Agents say show days remain valuable to secure sales, especially when used together with ‘For Sale’ signs
Technological advancements have taken human interaction out of many things in life, but when it comes to buying a home it seems show days are still “a thing”. The magnitude of their appeal is, however, dependent on a number of factors such as the weather, time and safety, agents say.
Knight Frank Residential’s sales manager, Lisa Connellan, believes show days are still viable because buyers prefer to view properties in person, particularly on weekends when they have time.
Buyers moving to a new area or city will also often drive around the neighbourhoods in which they are thinking of purchasing, and this provides the “perfect opportunity” to look for homes and get a feel for the areas.
Dogon group manager Alexa Horne agrees, saying show days form part of a multi-pronged approach in attracting serious buyers. However, many sellers do not like the idea of people, including nosy neighbours, walking through their homes. Furthermore, while many buyers do attend show days, generally they can be “hit and miss”. “On a beautiful day everyone might be at the beach and on a rainy day everyone might stay at home,” Horne says.
With most consumers looking online for property, Adrian Goslett, regional director and chief executive of Re/Max of Southern Africa, says many real estate professionals have stopped using open show days as a marketing tool to sell a home.
While some still see show days as a necessary part of successfully marketing a home, he says others feel the marginal success rate coupled with the security risks are not worthwhile. Both sides of the arguments have their merits and challenges.
“An advantage of having a show day is that the home is visible and accessible to the public, with numerous potential buyers able to view the property on the same day. If a buyer is interested in purchasing a home in an area, they will stop in at a show house to see what is on offer,” says Goslett.
He says other simple traditional but effective methods to market a home are “For Sale” boards, flyers at busy intersections and newspaper advertisements.

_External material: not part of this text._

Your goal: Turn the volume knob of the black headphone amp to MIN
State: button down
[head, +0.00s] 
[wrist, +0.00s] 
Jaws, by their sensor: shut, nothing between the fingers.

Many agents have also embraced the marketing power of social media networks to enhance their connectivity to their target audience.

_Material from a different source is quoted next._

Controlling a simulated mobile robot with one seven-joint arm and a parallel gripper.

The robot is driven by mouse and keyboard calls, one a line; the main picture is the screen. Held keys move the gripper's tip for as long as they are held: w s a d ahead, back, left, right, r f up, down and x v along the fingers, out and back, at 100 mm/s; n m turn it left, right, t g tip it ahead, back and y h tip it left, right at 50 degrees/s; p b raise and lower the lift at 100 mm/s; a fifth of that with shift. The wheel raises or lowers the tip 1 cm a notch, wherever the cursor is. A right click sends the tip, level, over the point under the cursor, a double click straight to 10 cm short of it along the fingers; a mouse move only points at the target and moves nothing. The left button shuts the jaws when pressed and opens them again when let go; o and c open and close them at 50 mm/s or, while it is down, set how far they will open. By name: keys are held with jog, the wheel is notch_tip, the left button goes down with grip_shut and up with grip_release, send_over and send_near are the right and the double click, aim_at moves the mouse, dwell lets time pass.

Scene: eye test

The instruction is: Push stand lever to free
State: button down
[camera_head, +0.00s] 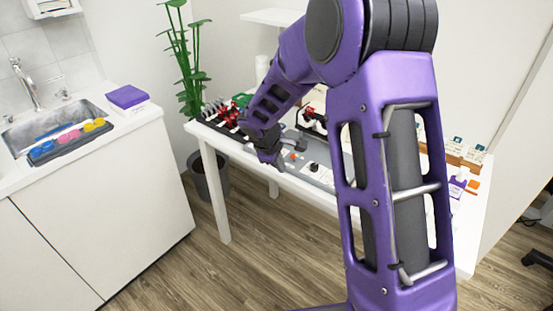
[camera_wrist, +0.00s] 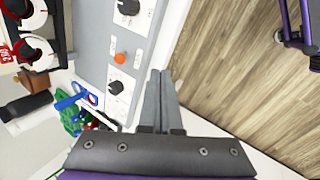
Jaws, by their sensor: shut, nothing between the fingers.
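My gripper (camera_head: 270,158) is at the front edge of the white table in the head view. In the wrist view its two grey fingers (camera_wrist: 160,85) lie together, shut and empty, beside the edge of a grey panel (camera_wrist: 93,50). The panel carries black knobs, one of them (camera_wrist: 115,88) left of the fingers, and an orange button (camera_wrist: 120,58). A small blue part (camera_wrist: 68,102) with a red-and-blue ring beside it lies left of the panel's lower end. I cannot tell which part is the stand lever. My arm hides much of the table in the head view.
Red and black items (camera_head: 225,112) crowd the table's left end. A red-and-black device (camera_head: 312,117) stands behind the panel. Small boxes (camera_head: 465,155) line the right end. A plant (camera_head: 190,75) stands left of the table.

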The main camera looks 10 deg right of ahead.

The “For Sale” sign is definitely still producing results, agrees Yael Geffen, chief executive of Lew Geffen Sotheby’s International Realty. Although most people now spend a lot of time online and on their mobile devices, they also spend a significant amount of time in their cars.
The mere fact that buyers are often on the road means visual boards are still important marketing tools, she says. “Outdoor boards also work in tandem with technology, especially real estate apps with smart geo location and pop-ups which indicate show houses while you are driving. It’s even possible that your neighbour down the street knows someone who is interested in buying in your area.”

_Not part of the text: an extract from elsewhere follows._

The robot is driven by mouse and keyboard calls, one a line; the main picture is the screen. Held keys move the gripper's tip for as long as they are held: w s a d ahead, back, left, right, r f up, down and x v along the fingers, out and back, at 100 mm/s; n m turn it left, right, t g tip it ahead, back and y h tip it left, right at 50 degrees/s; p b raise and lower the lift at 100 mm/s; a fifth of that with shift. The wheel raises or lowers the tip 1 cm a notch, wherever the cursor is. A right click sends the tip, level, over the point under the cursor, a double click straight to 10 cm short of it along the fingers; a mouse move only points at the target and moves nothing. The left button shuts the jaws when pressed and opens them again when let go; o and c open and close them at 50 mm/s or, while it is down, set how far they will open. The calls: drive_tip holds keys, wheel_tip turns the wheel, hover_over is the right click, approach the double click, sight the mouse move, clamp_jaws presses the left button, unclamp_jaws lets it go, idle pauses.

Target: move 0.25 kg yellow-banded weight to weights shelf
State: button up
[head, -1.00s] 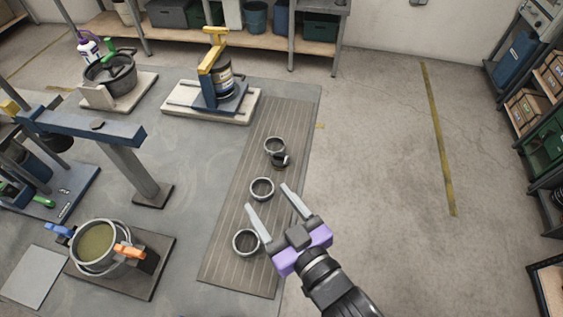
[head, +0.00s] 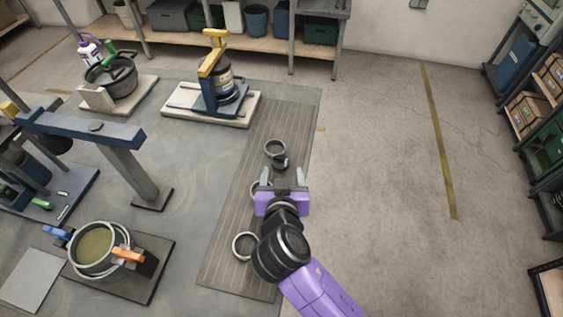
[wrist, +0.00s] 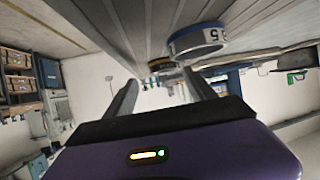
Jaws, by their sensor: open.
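My gripper (head: 282,174) is open and empty, low over the ribbed grey strip (head: 235,225). In the wrist view, a yellowish-banded round piece (wrist: 162,64) shows ahead, near the line between my fingers (wrist: 160,80). A blue-banded ring (wrist: 196,39) with a figure 5 is nearer, at upper right. I cannot tell which place is the weights shelf.
A blue stand with a yellow lever (head: 213,65) is beyond the strip. A pot with clamps (head: 97,248) and a blue beam on a post (head: 90,128) are at left. Shelves with boxes (head: 545,100) line the right. The floor right of the strip is clear.

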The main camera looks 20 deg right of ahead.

Geffen says she has been receiving reports from agents in Cape Town who say the majority of their recent buyers have emerged from show houses and networking rather than via the internet.
“If tough times call for getting back to basics, agents who are all tech and don’t know old-school client service could well miss the boat on many sales.”
Geffen says: “Ultimately, having a ‘For Sale’ sign in the front yard is well worth the potential benefits, especially in a busy neighbourhood. Even though we can’t measure their reach, these signs have become emblems of the housing market that people know, recognise and look for when looking to purchase a home.”
Security is vital on show day
While show days are still viable tools to sell properties, estate agents are coming under increasing risk as criminals take advantage of open homes and vulnerable agents unfamiliar with security protocol.
Theft of property within homes is also more prevalent. Re/Max of Southern Africa’s Adrian Goslett says this is the biggest disadvantage to show days.
“It is not always possible for the agent to keep an eye on everyone looking at the home, which means valuables can be stolen.”
Dogon Property Group recently met with other industry leaders to map the way forward with regards to safety at viewings. “The safety of our agents is of great importance so we need to relook at the traditional model of being on show for two hours without security,” says the group’s Alexa Horne.
Valuable suggestions came out of the meeting, including pre-registering for viewings and providing proof of identification. Lisa Connellan from Knight Frank Residential says agents have to be vigilant on show days and often prefer to have help from an assistant.